*DATA LINES*
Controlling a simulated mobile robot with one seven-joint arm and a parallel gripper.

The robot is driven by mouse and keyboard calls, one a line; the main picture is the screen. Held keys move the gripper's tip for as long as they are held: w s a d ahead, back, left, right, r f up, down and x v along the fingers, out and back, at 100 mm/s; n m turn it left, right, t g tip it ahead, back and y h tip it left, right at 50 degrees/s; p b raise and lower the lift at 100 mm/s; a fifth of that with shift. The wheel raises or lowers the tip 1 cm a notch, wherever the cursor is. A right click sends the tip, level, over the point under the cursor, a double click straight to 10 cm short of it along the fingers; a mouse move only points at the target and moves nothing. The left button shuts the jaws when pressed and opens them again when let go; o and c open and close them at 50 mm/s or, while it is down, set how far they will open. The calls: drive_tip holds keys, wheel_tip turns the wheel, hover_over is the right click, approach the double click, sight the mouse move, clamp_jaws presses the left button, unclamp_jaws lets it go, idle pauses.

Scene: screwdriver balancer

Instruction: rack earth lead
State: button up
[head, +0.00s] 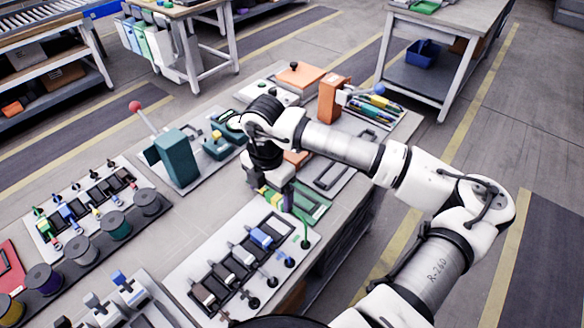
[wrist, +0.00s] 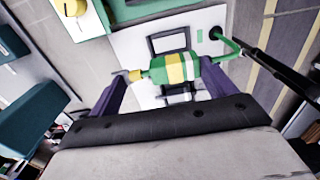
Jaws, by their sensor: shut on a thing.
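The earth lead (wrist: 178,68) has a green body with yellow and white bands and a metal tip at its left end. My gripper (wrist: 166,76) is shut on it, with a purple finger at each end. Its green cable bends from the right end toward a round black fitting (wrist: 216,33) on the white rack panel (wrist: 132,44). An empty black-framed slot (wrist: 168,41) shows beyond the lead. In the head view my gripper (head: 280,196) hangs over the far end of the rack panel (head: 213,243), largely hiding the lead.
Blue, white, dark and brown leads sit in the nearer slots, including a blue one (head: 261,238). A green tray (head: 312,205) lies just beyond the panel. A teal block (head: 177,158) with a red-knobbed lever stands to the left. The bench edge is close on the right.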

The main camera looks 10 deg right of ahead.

*TASK PROMPT*
Reproduce all of the data exactly, omitting each picture it holds.

*WRITTEN REPLY*
Controlling a simulated mobile robot with one seven-joint arm and a parallel gripper.

The robot is driven by mouse and keyboard calls, one a line; the main picture is the screen. Held keys move the gripper's tip for as long as they are held: w s a d ahead, back, left, right, r f up, down and x v along the fingers, out and back, at 100 mm/s; n m turn it left, right, t g tip it ahead, back and y h tip it left, right at 50 degrees/s; p b raise and lower the lift at 100 mm/s; a fifth of that with shift. The wheel raises or lowers the tip 1 cm a notch, wherever the cursor is. A right click sends the tip, level, over the point under the cursor, a double click straight to 10 cm short of it along the fingers; a mouse move only points at the target and moves nothing. The left button shuts the jaws when pressed and opens them again when let go; o and c open and close them at 50 mm/s or, while it is down, set how far they will open. The calls: drive_tip holds keys, wheel_tip turns the wheel, hover_over is the right click, approach the double click, sight the mouse move, clamp_jaws presses the left button, unclamp_jaws lets it go, idle pauses.

Scene: screwdriver balancer

Instruction: rack earth lead
State: button up
[head, +0.00s] 
[wrist, +0.00s] 
Jaws, by their sensor: shut on a thing.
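The earth lead (wrist: 178,68) has a green body with yellow and white bands and a metal tip at its left end. My gripper (wrist: 166,76) is shut on it, with a purple finger at each end. Its green cable bends from the right end toward a round black fitting (wrist: 216,33) on the white rack panel (wrist: 132,44). An empty black-framed slot (wrist: 168,41) shows beyond the lead. In the head view my gripper (head: 280,196) hangs over the far end of the rack panel (head: 213,243), largely hiding the lead.
Blue, white, dark and brown leads sit in the nearer slots, including a blue one (head: 261,238). A green tray (head: 312,205) lies just beyond the panel. A teal block (head: 177,158) with a red-knobbed lever stands to the left. The bench edge is close on the right.

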The main camera looks 10 deg right of ahead.

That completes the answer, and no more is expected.